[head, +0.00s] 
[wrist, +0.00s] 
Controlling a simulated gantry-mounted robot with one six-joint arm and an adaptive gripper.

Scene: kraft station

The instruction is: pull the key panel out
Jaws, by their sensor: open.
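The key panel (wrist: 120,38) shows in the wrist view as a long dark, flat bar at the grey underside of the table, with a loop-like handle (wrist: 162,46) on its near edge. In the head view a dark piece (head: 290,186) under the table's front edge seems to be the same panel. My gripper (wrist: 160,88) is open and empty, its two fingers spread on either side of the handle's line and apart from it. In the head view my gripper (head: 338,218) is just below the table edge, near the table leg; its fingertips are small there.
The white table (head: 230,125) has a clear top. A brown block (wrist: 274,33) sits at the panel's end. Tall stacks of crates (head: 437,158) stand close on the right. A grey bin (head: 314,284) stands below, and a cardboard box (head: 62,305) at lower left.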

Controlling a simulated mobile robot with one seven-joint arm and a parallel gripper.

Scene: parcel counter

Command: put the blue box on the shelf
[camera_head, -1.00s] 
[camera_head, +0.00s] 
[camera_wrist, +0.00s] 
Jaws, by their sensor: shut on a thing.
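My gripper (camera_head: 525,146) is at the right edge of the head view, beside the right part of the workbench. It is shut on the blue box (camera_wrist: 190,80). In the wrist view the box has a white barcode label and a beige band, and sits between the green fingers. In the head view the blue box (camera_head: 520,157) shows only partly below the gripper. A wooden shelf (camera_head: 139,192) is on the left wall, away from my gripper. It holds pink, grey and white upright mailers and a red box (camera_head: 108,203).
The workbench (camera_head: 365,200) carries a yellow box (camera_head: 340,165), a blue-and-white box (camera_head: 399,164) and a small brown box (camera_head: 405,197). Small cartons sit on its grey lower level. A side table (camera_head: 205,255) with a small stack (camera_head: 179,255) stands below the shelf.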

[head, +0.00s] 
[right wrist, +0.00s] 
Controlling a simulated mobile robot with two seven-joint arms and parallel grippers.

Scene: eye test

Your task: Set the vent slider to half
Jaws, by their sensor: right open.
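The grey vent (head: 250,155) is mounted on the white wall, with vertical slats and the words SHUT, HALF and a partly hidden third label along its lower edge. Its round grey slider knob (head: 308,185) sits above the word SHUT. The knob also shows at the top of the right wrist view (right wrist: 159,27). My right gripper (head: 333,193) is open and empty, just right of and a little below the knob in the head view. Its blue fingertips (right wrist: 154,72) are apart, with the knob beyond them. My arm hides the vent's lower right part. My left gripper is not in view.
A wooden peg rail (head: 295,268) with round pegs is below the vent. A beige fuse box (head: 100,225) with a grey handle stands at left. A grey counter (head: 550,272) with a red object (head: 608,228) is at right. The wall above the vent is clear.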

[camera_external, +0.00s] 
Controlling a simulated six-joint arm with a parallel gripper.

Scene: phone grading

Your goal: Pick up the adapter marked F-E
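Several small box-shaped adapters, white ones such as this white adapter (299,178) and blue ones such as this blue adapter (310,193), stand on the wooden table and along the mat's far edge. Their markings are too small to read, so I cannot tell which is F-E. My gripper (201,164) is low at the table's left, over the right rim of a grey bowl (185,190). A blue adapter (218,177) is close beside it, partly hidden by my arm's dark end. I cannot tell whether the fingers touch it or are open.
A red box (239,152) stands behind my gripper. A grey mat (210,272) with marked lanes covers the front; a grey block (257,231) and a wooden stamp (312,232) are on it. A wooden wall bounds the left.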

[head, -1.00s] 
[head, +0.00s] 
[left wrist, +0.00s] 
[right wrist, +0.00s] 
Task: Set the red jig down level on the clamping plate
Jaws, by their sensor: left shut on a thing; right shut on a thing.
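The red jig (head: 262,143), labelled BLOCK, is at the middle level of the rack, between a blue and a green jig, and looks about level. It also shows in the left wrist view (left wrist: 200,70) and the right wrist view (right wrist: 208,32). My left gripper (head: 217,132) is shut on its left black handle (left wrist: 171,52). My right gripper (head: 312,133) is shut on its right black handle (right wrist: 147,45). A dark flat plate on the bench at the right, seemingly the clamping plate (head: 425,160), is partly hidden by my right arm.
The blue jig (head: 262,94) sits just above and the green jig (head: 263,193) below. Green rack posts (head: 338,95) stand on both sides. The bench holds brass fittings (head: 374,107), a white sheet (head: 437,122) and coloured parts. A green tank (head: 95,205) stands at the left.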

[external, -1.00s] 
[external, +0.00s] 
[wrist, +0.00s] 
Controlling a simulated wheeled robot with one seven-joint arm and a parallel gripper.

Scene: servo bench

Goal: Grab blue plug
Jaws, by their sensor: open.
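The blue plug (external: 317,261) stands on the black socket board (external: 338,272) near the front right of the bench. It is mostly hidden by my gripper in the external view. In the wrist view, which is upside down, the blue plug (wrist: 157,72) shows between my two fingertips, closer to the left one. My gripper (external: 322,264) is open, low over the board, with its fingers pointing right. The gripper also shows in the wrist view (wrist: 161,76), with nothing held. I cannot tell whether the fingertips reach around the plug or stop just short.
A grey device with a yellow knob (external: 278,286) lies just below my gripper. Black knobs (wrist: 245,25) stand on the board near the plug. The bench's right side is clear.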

-*-*-

• **Written instruction**:
Please repeat the listing exactly, with nothing left out.

• **Task solution**:
[head, +0.00s] 
[wrist, +0.00s] 
Controlling a simulated gantry-mounted robot with one six-joint arm and an adaptive gripper.

Scene: kraft station

The instruction is: pull the key panel out
Jaws, by their sensor: open.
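The key panel (wrist: 120,38) shows in the wrist view as a long dark, flat bar at the grey underside of the table, with a loop-like handle (wrist: 162,46) on its near edge. In the head view a dark piece (head: 290,186) under the table's front edge seems to be the same panel. My gripper (wrist: 160,88) is open and empty, its two fingers spread on either side of the handle's line and apart from it. In the head view my gripper (head: 338,218) is just below the table edge, near the table leg; its fingertips are small there.
The white table (head: 230,125) has a clear top. A brown block (wrist: 274,33) sits at the panel's end. Tall stacks of crates (head: 437,158) stand close on the right. A grey bin (head: 314,284) stands below, and a cardboard box (head: 62,305) at lower left.

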Controlling a simulated mobile robot with one seven-joint arm and a parallel gripper.

Scene: parcel counter

Command: put the blue box on the shelf
[camera_head, -1.00s] 
[camera_head, +0.00s] 
[camera_wrist, +0.00s] 
Jaws, by their sensor: shut on a thing.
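My gripper (camera_head: 525,146) is at the right edge of the head view, beside the right part of the workbench. It is shut on the blue box (camera_wrist: 190,80). In the wrist view the box has a white barcode label and a beige band, and sits between the green fingers. In the head view the blue box (camera_head: 520,157) shows only partly below the gripper. A wooden shelf (camera_head: 139,192) is on the left wall, away from my gripper. It holds pink, grey and white upright mailers and a red box (camera_head: 108,203).
The workbench (camera_head: 365,200) carries a yellow box (camera_head: 340,165), a blue-and-white box (camera_head: 399,164) and a small brown box (camera_head: 405,197). Small cartons sit on its grey lower level. A side table (camera_head: 205,255) with a small stack (camera_head: 179,255) stands below the shelf.

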[head, +0.00s] 
[right wrist, +0.00s] 
Controlling a simulated mobile robot with two seven-joint arms and parallel grippers.

Scene: eye test

Your task: Set the vent slider to half
Jaws, by their sensor: right open.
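The grey vent (head: 250,155) is mounted on the white wall, with vertical slats and the words SHUT, HALF and a partly hidden third label along its lower edge. Its round grey slider knob (head: 308,185) sits above the word SHUT. The knob also shows at the top of the right wrist view (right wrist: 159,27). My right gripper (head: 333,193) is open and empty, just right of and a little below the knob in the head view. Its blue fingertips (right wrist: 154,72) are apart, with the knob beyond them. My arm hides the vent's lower right part. My left gripper is not in view.
A wooden peg rail (head: 295,268) with round pegs is below the vent. A beige fuse box (head: 100,225) with a grey handle stands at left. A grey counter (head: 550,272) with a red object (head: 608,228) is at right. The wall above the vent is clear.

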[camera_external, +0.00s] 
Controlling a simulated six-joint arm with a parallel gripper.

Scene: phone grading

Your goal: Pick up the adapter marked F-E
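Several small box-shaped adapters, white ones such as this white adapter (299,178) and blue ones such as this blue adapter (310,193), stand on the wooden table and along the mat's far edge. Their markings are too small to read, so I cannot tell which is F-E. My gripper (201,164) is low at the table's left, over the right rim of a grey bowl (185,190). A blue adapter (218,177) is close beside it, partly hidden by my arm's dark end. I cannot tell whether the fingers touch it or are open.
A red box (239,152) stands behind my gripper. A grey mat (210,272) with marked lanes covers the front; a grey block (257,231) and a wooden stamp (312,232) are on it. A wooden wall bounds the left.

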[head, -1.00s] 
[head, +0.00s] 
[left wrist, +0.00s] 
[right wrist, +0.00s] 
Task: Set the red jig down level on the clamping plate
Jaws, by their sensor: left shut on a thing; right shut on a thing.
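The red jig (head: 262,143), labelled BLOCK, is at the middle level of the rack, between a blue and a green jig, and looks about level. It also shows in the left wrist view (left wrist: 200,70) and the right wrist view (right wrist: 208,32). My left gripper (head: 217,132) is shut on its left black handle (left wrist: 171,52). My right gripper (head: 312,133) is shut on its right black handle (right wrist: 147,45). A dark flat plate on the bench at the right, seemingly the clamping plate (head: 425,160), is partly hidden by my right arm.
The blue jig (head: 262,94) sits just above and the green jig (head: 263,193) below. Green rack posts (head: 338,95) stand on both sides. The bench holds brass fittings (head: 374,107), a white sheet (head: 437,122) and coloured parts. A green tank (head: 95,205) stands at the left.

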[external, -1.00s] 
[external, +0.00s] 
[wrist, +0.00s] 
Controlling a simulated wheeled robot with one seven-joint arm and a parallel gripper.

Scene: servo bench

Goal: Grab blue plug
Jaws, by their sensor: open.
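The blue plug (external: 317,261) stands on the black socket board (external: 338,272) near the front right of the bench. It is mostly hidden by my gripper in the external view. In the wrist view, which is upside down, the blue plug (wrist: 157,72) shows between my two fingertips, closer to the left one. My gripper (external: 322,264) is open, low over the board, with its fingers pointing right. The gripper also shows in the wrist view (wrist: 161,76), with nothing held. I cannot tell whether the fingertips reach around the plug or stop just short.
A grey device with a yellow knob (external: 278,286) lies just below my gripper. Black knobs (wrist: 245,25) stand on the board near the plug. The bench's right side is clear.

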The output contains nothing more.